Tally the lines of the listing that contain the string "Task". Give the number and nothing else.

(Rows from a robot dataset)
=-=-=-=-=
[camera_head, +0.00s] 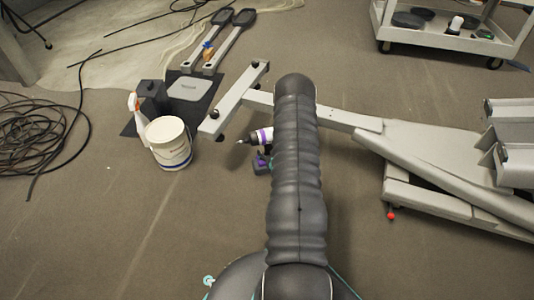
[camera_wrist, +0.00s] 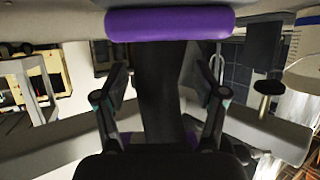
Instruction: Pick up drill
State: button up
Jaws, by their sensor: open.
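The drill (camera_head: 262,136) has a white and purple body and a dark base with purple marks. It stands on the floor in the head view, left of my arm, which hides part of it. In the wrist view the drill's purple band (camera_wrist: 170,24) crosses the top, and its black handle runs down the middle. My gripper (camera_wrist: 160,85) is open, with one finger on each side of the handle and visible gaps between. The head view hides my gripper behind my arm.
A grey machine frame (camera_head: 345,119) lies just beyond the drill and extends right. A white bucket (camera_head: 168,146) with a spray bottle (camera_head: 137,113) stands left. Coiled cable (camera_head: 40,140) lies far left. A cart (camera_head: 455,42) stands at the back right. The front left floor is mostly clear.

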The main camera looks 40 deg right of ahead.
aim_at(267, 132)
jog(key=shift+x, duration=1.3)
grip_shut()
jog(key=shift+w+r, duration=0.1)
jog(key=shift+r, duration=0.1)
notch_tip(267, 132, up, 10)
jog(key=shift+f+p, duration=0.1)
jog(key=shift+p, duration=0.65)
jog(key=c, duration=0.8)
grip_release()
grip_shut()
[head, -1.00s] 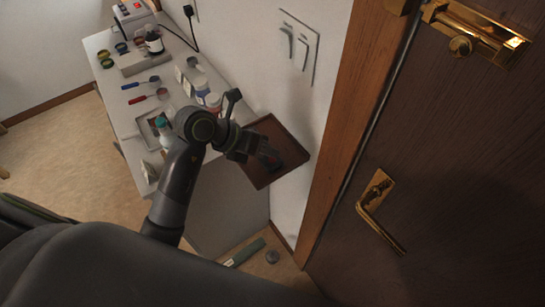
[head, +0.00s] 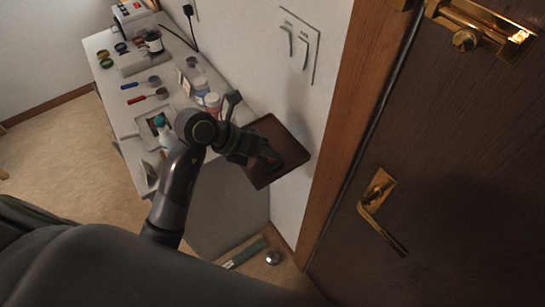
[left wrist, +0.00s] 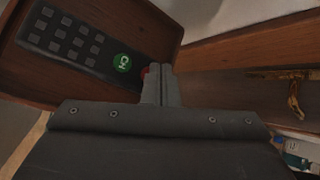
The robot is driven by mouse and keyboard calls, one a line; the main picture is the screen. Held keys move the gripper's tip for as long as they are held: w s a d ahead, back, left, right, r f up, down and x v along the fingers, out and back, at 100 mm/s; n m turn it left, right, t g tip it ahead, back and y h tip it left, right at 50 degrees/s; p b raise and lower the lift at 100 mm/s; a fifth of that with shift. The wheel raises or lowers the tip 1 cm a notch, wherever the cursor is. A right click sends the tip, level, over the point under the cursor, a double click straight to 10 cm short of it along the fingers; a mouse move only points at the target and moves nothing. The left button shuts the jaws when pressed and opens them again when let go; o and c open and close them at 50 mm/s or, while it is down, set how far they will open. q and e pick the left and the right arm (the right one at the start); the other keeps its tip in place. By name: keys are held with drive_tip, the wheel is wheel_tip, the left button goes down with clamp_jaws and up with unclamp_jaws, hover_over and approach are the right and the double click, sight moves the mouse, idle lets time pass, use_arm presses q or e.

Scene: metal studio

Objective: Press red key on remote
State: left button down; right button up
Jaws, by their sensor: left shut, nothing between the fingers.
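The remote (left wrist: 75,45) is a dark bar with rows of small grey keys and a round green key marked CH (left wrist: 122,62). It lies in a brown wooden tray. A bit of the red key (left wrist: 145,72) shows beside my left fingertips, which hide the rest. My left gripper (left wrist: 160,72) is shut and empty, with its tips at the red key; I cannot tell whether they touch it. In the head view the left gripper (head: 264,158) is over the tray (head: 263,178), hiding much of the remote. My right gripper is not in view.
A white table (head: 112,95) with bottles, spoons and small pots stands left of the tray. A wooden door frame (head: 340,130) and a dark door with a brass handle (head: 378,215) are at the right.

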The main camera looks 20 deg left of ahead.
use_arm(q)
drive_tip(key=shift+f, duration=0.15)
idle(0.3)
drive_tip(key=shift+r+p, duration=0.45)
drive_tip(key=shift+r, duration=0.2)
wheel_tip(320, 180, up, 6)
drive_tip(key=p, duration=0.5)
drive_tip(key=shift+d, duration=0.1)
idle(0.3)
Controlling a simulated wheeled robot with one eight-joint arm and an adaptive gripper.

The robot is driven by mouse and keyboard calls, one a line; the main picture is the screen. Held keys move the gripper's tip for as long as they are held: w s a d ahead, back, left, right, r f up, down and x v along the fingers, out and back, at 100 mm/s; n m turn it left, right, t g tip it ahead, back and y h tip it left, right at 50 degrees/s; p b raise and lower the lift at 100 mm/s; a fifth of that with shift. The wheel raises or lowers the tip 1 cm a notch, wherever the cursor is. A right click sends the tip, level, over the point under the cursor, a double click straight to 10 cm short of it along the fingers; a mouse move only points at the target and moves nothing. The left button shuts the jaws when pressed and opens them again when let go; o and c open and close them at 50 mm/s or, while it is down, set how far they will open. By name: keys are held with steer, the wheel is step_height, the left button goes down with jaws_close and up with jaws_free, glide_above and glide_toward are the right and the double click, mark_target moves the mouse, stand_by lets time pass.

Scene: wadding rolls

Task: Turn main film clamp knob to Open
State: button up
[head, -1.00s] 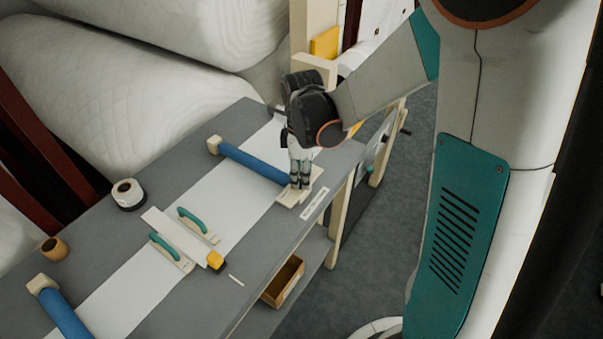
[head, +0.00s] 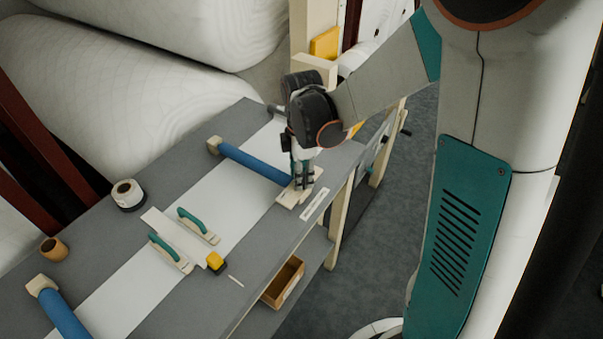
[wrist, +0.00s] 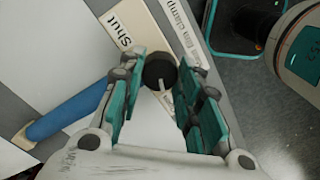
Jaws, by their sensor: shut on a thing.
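The black clamp knob (wrist: 159,70) sits between my gripper's teal-padded fingers in the wrist view. A pale pointer line shows at its lower side, directed away from the "Shut" label (wrist: 119,27). The knob stands on a cream base plate (head: 286,198) at the end of a blue roller (head: 253,163). My gripper (head: 303,182) points down over this plate and is shut on the knob; in the head view the fingers hide the knob. A label strip (wrist: 183,27) beside the plate reads "film clamp" in part. No "Open" label is readable.
The grey table (head: 244,118) carries a white film strip (head: 238,207), two teal-handled tools (head: 198,224), a yellow-ended bar (head: 215,261) and a tape roll (head: 128,194). A second blue roller (head: 66,318) lies at the front left. An open wooden box (head: 283,282) sits on the lower shelf.

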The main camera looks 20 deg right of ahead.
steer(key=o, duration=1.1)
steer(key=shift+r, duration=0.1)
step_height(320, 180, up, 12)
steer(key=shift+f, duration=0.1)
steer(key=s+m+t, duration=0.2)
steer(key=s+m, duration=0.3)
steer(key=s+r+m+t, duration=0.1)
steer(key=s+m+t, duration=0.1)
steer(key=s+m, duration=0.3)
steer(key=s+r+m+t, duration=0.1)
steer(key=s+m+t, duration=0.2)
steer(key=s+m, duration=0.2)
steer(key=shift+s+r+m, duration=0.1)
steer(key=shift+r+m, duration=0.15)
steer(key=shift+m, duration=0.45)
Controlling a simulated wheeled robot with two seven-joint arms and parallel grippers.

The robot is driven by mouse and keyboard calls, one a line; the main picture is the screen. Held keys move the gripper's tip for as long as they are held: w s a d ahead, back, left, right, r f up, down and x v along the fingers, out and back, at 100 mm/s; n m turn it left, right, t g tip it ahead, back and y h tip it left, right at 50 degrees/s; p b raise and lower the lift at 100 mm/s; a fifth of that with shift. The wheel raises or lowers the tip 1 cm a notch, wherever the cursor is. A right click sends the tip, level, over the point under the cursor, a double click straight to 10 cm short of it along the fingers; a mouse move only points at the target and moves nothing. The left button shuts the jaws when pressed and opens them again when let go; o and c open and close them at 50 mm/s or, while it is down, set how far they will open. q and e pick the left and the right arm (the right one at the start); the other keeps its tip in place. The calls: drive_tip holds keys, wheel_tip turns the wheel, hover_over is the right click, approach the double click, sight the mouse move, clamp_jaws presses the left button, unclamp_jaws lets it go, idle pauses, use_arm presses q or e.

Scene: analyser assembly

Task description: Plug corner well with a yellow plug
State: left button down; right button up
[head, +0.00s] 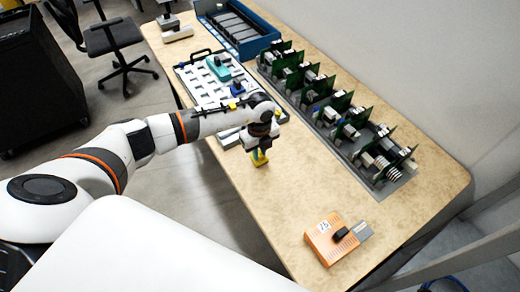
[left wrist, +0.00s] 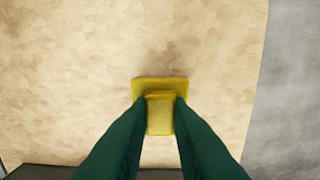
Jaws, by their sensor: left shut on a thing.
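My left gripper (head: 259,152) points down over the bare middle of the table, its fingers shut on a yellow plug (head: 259,160). In the left wrist view the yellow plug (left wrist: 160,103) sits between the two green fingertips, with its wide flange on the far side. I cannot tell whether the plug touches the table. A white tray (head: 190,75) with rows of wells lies behind my left arm. It holds a teal part (head: 218,68) and a blue part (head: 238,88). My arm hides the near part of the tray, so its near corner wells cannot be made out. My right gripper is not in view.
A grey rack (head: 345,150) with several green circuit boards runs along the wall side. An orange box (head: 332,238) with a black part stands at the near end. A blue bin (head: 237,28) is at the far end. The table between tray and orange box is clear.

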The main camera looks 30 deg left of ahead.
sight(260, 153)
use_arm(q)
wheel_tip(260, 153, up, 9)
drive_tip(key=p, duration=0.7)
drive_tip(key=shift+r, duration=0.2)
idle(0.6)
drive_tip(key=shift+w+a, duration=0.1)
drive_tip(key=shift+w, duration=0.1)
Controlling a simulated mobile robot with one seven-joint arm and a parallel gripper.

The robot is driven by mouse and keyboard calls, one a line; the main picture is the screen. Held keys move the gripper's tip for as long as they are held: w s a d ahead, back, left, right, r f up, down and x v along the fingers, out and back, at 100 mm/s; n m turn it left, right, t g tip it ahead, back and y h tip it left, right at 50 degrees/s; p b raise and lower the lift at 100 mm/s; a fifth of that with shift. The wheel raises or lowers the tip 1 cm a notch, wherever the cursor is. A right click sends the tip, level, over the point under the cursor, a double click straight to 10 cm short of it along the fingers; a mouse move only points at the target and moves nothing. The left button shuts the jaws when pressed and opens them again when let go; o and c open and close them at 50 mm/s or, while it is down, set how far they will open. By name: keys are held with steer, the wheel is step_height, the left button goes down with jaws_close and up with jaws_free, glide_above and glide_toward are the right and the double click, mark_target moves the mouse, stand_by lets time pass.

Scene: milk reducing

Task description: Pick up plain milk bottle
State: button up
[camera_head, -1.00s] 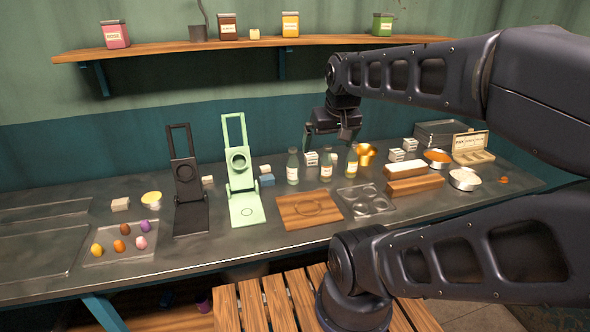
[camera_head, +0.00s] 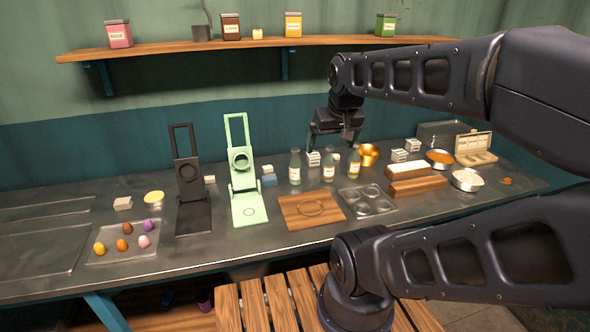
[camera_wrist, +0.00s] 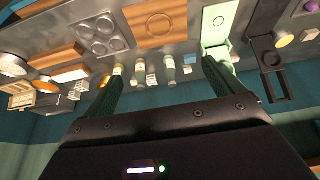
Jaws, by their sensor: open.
=-=-=-=-=
▶ Exercise output:
3